21st Century transformations impacting manufacturing stakeholders

While it may sound clichéd every enterprise these days questions not only what more they can do with their existing business but also are curious to know and find out if they would be in business 10 years down the line. Over years my conversations with CXO’s across diverse industries, it appears to be one of the most important question that they want to ask themselves and for their business leaders. Following this their next question is – “Is our competitor the traditional one or new breed player? Do we really try to know them or continue our business as usual”. In context of these below are some of the underlying trends that have been there for a while and some emerging as we speak. The seamless confluence of these trends is disrupting manufacturing and reshaping it. A plethora of micro trends are converging to give shape to a macro trend. Take for example, consumerism. It has changed how new breed companies reach out to their customers and build products.

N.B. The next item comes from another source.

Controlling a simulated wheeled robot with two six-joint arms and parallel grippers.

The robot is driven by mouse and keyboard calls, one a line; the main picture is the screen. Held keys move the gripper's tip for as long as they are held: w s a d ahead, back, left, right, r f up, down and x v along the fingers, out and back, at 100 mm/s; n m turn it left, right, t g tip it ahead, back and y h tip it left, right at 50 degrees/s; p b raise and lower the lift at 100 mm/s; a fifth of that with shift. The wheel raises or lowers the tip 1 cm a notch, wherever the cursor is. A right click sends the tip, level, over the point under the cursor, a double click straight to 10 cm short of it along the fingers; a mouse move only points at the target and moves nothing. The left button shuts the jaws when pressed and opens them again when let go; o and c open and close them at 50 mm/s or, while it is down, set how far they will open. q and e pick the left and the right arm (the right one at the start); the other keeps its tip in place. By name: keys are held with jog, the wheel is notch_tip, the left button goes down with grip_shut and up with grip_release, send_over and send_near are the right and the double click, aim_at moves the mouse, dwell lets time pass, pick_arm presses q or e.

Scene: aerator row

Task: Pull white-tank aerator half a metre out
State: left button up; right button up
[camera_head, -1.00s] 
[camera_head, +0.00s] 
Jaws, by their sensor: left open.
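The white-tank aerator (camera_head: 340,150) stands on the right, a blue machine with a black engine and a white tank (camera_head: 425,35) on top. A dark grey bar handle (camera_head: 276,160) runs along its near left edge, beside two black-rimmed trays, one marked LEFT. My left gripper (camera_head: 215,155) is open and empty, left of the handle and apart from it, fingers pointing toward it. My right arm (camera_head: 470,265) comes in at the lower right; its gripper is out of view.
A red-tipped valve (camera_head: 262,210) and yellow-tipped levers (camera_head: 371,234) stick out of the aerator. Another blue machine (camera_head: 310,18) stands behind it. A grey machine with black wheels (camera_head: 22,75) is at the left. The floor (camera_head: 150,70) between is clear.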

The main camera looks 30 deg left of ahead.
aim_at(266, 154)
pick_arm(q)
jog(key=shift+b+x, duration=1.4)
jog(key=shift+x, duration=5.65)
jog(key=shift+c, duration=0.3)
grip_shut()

1. Consumerism - Traditionally all product ideas were linear within four walls of a R&D and Marketing function with a little bit of pilot testing. Today it starts with the consumer setting the expectations and companies are figuring out how to build one virtually. Direct consumer connect is increasingly seen as a big differentiator. The nature of consumerism is that customers want a unique product that meets their asks – be it colour, size, shape, functionality, performance, experience and not the least price and quality. Beyond this they want it just in time, easily replaceable, serviceable and with good enough warranty. The wants are endless and companies are struggling to find a balance on what is possible and what is not within the boundaries of their business. Companies have realized that if don’t know what customers want and go with they believe would work for customers, chances are that they would not be in business for long. This is especially true in businesses where the barrier of entry for newcomers is very less. Involving existing and potential customers in the process of ideation and sourcing ideas from them is an increasing phenomenon. Crowdsourcing of ideas and investments is giving birth to a whole new breed of start-ups, which are blurring the barriers of entry for established players.
2. Automation – Customers dynamics is driving pressure on companies R&D and production functions to cater to consumer variability. Literally ever idea is being virtually simulated including simulating potentially adoption by customers before investing in capital and operations. New age technologies around operational technologies are being adopted to manage variability and time to market constraints maintaining cost and quality. Most of the automation is occurring on the lines (material, assembly, part movements, packaging, logistics, procurement etc) as well around workflows which are being completely digitised. ERP, PLM, MES, Engineering, Machine and Sensor data collection and orchestrations of operations are continuously being automated. The shop floor to top floor information exchange is being made seamless. Every employee in the factory or plant now has a much broader view of the operations and hence is being empowered to make better and faster decisions. Robots and vision systems powered by machine learning are driving autonomy to a great extent especially in areas where the tasks are repetitive. The factory today is simulated virtually even before it is being commissioned. The digital twin of the real facility is enabling faster execution as the building blocks and their interactions are now being captured across the life cycle of the factory or plant.
3. Democratization of Technology – Technology being available at the disposal of common man is leading towards democratization. Today technology is more open, accessible and affordable than before. One such technology that has moved out of R&D functions is 3D printing which is now available easily as service at very low price points which was not thought of affordable a few years ago. Nano materials and nano technologies are paving the way for Nano manufacturing which would completely disrupt some of the traditional manufacturing practices. While this is yet to get into real time adoption the trend would help one build parts bottom up building and joining atom by atom. However there have been concerns about use of Nano particles (owing to their extremely low size) and also huge R&D and production investments in coming up with the first gen nano structures for safe commercial use. The variable customer demands are paving the way for mass customization at lower costs. This would require a different setup of machines, work Centre’s and planning. Industry 4.0 is leading the way towards mass customization and agile manufacturing. Companies like Siemens and Bosch have made significant progress in building manufacturing systems that meet expectations of mass customisation.
4. Digitization of the manufacturing value chain – Digitization today is not limited to products, processes and systems. Every stakeholder involved in the value chain is part of the ecosystem now. Each and every stakeholder in the manufacturing ecosystem is being digitized be it : consumers, customers, partners, distributors, suppliers, regulatory bodies, assets and employees.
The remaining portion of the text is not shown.